2.    US$1.8m Convertible Facility

  • Duration of 12 months, with principal and interest (as described below) due at the end of the term, to the extent not converted (as described below).
  • Interest will be charged on this facility at the rate of SOFR* + 6% per annum (or part thereof, if applicable), on a daily basis, be compounded quarterly and paid in full on the maturity date. There are no arrangement fees payable, and prepayment is permissible at any time, in part or in full. (*nb SOFR is currently 1.53%)
  • Upon the occurrence of an event of default, Magister shall benefit from the Magister Recovery Rights as described above.

Magister will have the right on one or more occasions to convert all or part of the Magister Loans then outstanding (plus a pro-rated amount of accrued interest) into new ordinary shares in the capital of the Company at the prevailing 10-day VWAP of the Company’s shares the day on which the conversion notice is issued, subject to all applicable laws and regulations, and discussion with the Company’s Nominated Adviser.

Related Party Transaction

Entering into the Magister Loans constitutes a related party transaction under Rule 13 of AIM Rules. In this context, Caroline Havers, Neil Clayton, Rui Sant’ana Afonso and Sergio Zandamela (being the Directors on the Board who are considered to be independent) confirm, having consulted with the Company’s nominated adviser, Strand Hanson Limited, that they consider that the terms of the Magister Loans to be fair and reasonable insofar as its shareholders are concerned.

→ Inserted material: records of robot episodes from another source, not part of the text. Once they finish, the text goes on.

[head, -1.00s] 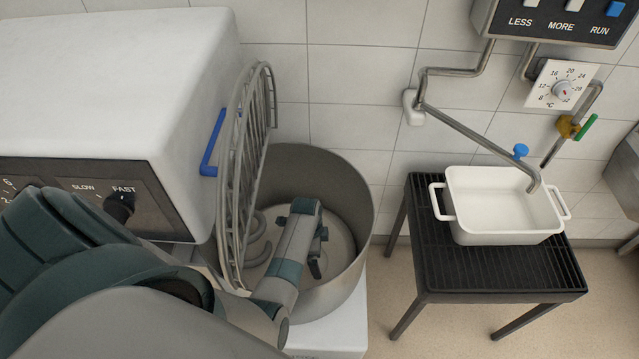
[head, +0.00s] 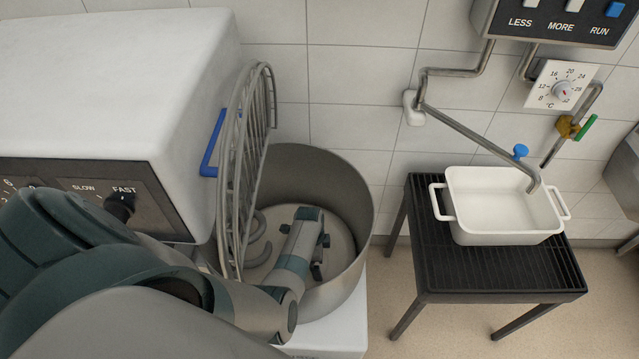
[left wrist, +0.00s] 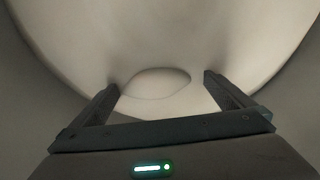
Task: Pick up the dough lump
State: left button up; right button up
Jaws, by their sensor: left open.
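The dough lump (left wrist: 157,80) shows in the left wrist view as a small pale oval on the pale bowl floor. It lies ahead of my left gripper (left wrist: 161,82), between the two fingertips in the picture. The gripper is open with nothing held, and I cannot tell how far it is from the lump. In the head view my left gripper (head: 320,256) reaches down inside the grey mixer bowl (head: 358,190). I cannot make out the lump in the head view. My right gripper is not in view.
A raised wire guard (head: 240,170) with a blue handle stands at the bowl's left. A spiral hook (head: 262,240) hangs inside the bowl. The white mixer head (head: 110,80) is at the left. A white tub (head: 500,232) stands on a black rack (head: 480,283) under a tap.

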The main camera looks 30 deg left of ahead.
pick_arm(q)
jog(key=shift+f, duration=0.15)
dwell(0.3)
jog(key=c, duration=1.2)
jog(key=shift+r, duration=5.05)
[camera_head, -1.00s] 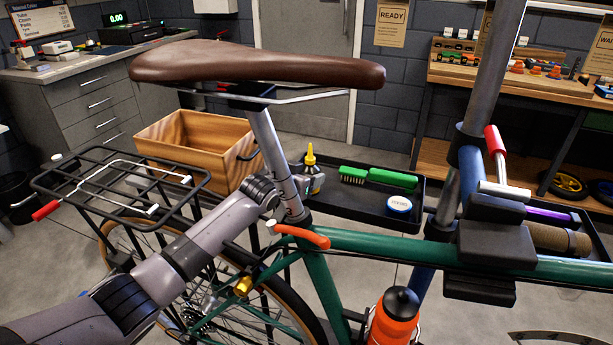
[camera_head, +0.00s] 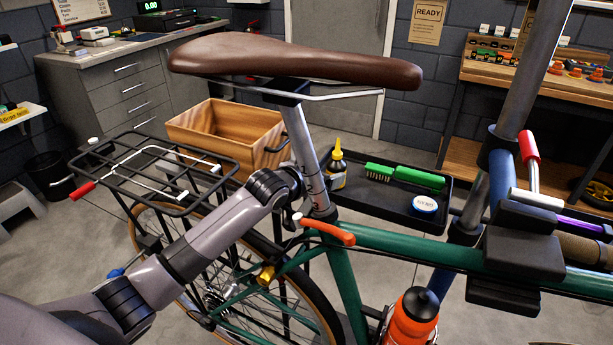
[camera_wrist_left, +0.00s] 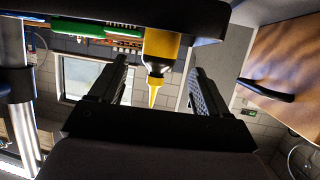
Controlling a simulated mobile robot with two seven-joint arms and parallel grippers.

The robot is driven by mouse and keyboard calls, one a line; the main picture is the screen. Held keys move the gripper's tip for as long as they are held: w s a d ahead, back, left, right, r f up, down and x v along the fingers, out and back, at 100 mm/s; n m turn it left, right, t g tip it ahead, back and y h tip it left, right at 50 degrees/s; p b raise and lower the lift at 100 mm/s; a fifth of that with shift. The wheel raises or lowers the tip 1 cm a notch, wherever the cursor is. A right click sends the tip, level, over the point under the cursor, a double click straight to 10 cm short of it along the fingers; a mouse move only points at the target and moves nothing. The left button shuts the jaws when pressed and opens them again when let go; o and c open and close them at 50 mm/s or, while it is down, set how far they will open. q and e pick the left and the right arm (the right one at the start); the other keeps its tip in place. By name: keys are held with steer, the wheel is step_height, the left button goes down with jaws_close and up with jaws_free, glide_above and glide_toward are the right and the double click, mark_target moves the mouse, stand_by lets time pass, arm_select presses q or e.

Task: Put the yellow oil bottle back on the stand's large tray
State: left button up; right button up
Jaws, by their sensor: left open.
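The yellow oil bottle (camera_head: 337,172) stands upright at the left end of the stand's large black tray (camera_head: 405,213). My left arm comes in from the left, and its gripper (camera_head: 297,212) is mostly hidden behind the seat post, just left of and nearer than the bottle. In the left wrist view, which is upside down, the bottle (camera_wrist_left: 160,48) shows beyond the two spread fingers of my left gripper (camera_wrist_left: 158,82), with clear space on both sides of it. The dark tray (camera_wrist_left: 120,15) fills the top there. My right gripper is not in view.
The tray also holds a green brush (camera_head: 405,176) and a round blue-and-white tin (camera_head: 424,205). The brown saddle (camera_head: 295,62), seat post (camera_head: 307,150) and green frame (camera_head: 400,243) stand close to my arm. A rear rack (camera_head: 150,168) and wooden box (camera_head: 225,130) lie left.

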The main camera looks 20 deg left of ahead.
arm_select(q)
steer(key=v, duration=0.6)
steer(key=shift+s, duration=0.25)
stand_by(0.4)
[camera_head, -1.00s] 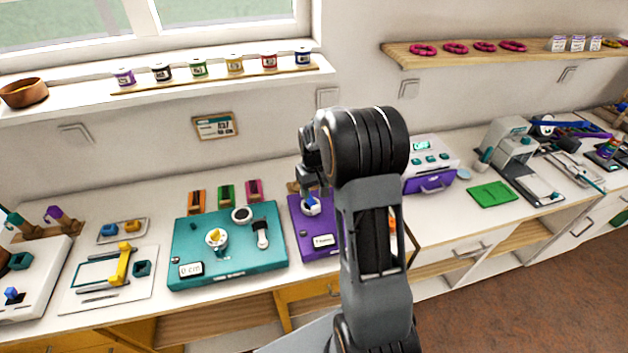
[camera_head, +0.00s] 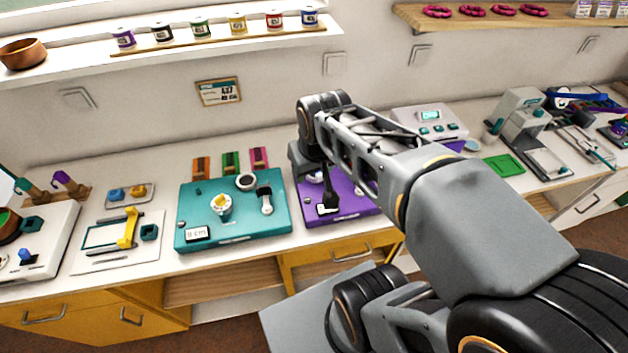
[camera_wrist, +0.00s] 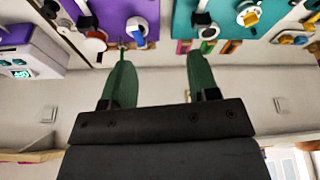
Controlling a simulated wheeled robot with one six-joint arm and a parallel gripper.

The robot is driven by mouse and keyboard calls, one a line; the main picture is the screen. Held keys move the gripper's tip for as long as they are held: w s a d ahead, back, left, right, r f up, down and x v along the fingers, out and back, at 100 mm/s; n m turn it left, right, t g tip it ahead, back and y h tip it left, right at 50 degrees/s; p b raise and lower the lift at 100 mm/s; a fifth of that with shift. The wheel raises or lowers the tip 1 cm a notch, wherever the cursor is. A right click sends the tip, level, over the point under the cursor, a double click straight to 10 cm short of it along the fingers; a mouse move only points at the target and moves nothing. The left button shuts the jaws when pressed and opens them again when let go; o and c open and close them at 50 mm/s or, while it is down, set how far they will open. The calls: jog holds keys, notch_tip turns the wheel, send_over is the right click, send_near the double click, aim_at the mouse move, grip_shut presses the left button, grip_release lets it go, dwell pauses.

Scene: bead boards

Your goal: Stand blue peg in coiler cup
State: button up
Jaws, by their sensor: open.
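In the wrist view the purple board (camera_wrist: 52,33) is at upper left, with round white parts (camera_wrist: 133,24) close to one green finger. My gripper (camera_wrist: 158,58) is open, with nothing visible between its fingers.
The teal board (camera_head: 238,240) with a yellow-topped cup (camera_head: 221,204) is left of the purple one. Orange, green and pink blocks (camera_head: 231,161) stand behind it. A white machine with a display (camera_head: 430,121) is to the right. A small tray (camera_head: 130,194) is further left.

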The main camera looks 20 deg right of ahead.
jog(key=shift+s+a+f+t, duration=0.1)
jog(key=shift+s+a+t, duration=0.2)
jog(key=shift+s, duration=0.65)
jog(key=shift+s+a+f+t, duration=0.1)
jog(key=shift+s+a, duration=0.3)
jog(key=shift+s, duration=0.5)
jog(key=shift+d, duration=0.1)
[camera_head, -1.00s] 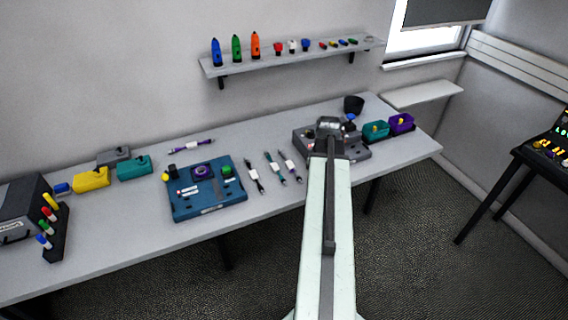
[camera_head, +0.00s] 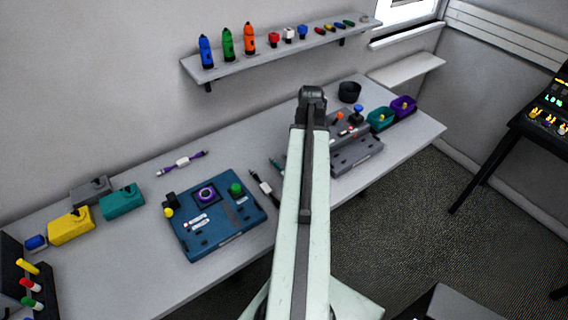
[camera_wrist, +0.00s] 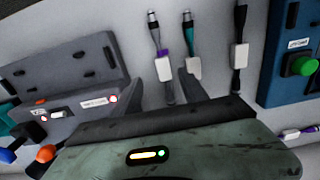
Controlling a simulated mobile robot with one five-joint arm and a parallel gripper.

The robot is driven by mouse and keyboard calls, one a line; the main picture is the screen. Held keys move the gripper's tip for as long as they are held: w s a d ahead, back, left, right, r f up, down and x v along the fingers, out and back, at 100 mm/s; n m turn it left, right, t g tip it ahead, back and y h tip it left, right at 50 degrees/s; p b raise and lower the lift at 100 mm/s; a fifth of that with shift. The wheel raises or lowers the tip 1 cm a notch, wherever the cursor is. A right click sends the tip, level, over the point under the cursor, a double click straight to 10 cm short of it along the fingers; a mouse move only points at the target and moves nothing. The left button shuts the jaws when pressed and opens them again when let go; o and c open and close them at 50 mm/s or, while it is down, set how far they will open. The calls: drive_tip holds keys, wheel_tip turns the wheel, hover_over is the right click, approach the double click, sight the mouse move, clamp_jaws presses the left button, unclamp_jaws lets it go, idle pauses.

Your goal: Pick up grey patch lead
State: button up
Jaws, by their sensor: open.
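My gripper (camera_wrist: 173,88) is open and empty.
The blue panel (camera_head: 233,232) is left of the leads; the grey panel (camera_head: 357,154) is right. Another purple lead (camera_head: 182,162) lies toward the wall. Yellow (camera_head: 71,226) and teal (camera_head: 121,202) blocks stand at left. A shelf (camera_head: 280,52) is above.

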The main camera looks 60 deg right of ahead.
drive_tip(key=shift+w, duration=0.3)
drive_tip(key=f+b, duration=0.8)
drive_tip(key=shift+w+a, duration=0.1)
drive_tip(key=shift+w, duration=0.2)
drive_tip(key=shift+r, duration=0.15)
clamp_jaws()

Caroline Havers, Chair, said: “We are delighted to be in a position to repay DECA’s external funding and benefit from cheaper working capital to fund grain purchasing, with the continued support of Magister. This balance sheet realignment should enable DECA to develop and benefit from a strengthened purchasing position, free from the high local costs of the previous borrowing in Mozambique. Again, we thank our majority shareholder, Magister, for their support in providing this new debt funding, which demonstrates their ongoing commitment to and faith in our operational plans and management team.”